-- Begin Provided material --
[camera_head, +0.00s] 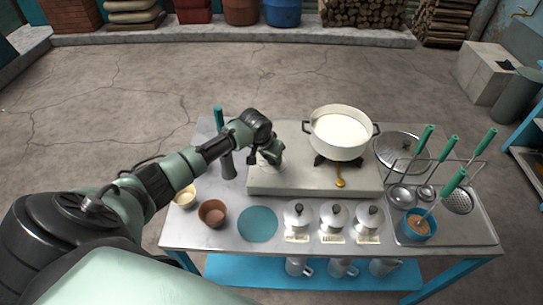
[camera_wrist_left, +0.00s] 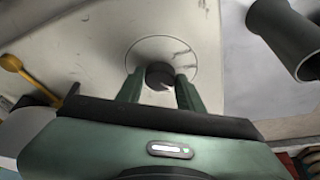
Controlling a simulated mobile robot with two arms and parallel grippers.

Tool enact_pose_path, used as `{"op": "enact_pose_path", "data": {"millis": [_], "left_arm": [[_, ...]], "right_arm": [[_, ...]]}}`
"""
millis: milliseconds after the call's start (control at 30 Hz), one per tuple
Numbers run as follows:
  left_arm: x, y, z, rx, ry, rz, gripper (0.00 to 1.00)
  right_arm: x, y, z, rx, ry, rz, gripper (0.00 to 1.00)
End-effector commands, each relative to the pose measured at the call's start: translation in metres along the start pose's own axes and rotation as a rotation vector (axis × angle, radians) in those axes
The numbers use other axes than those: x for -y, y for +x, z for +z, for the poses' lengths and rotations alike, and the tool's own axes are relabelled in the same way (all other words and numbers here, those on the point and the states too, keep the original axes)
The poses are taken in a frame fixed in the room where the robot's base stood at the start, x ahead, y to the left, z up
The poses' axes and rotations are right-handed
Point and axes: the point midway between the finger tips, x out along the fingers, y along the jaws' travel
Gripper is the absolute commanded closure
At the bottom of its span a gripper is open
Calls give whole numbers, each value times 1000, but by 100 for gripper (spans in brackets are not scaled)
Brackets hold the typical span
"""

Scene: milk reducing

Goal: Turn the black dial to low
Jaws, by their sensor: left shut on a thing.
-- End Provided material --
#### [Exercise objective]
Go through the material above and count the lines that contain "millis"; answer with the number alone.

#### [Full answer]
2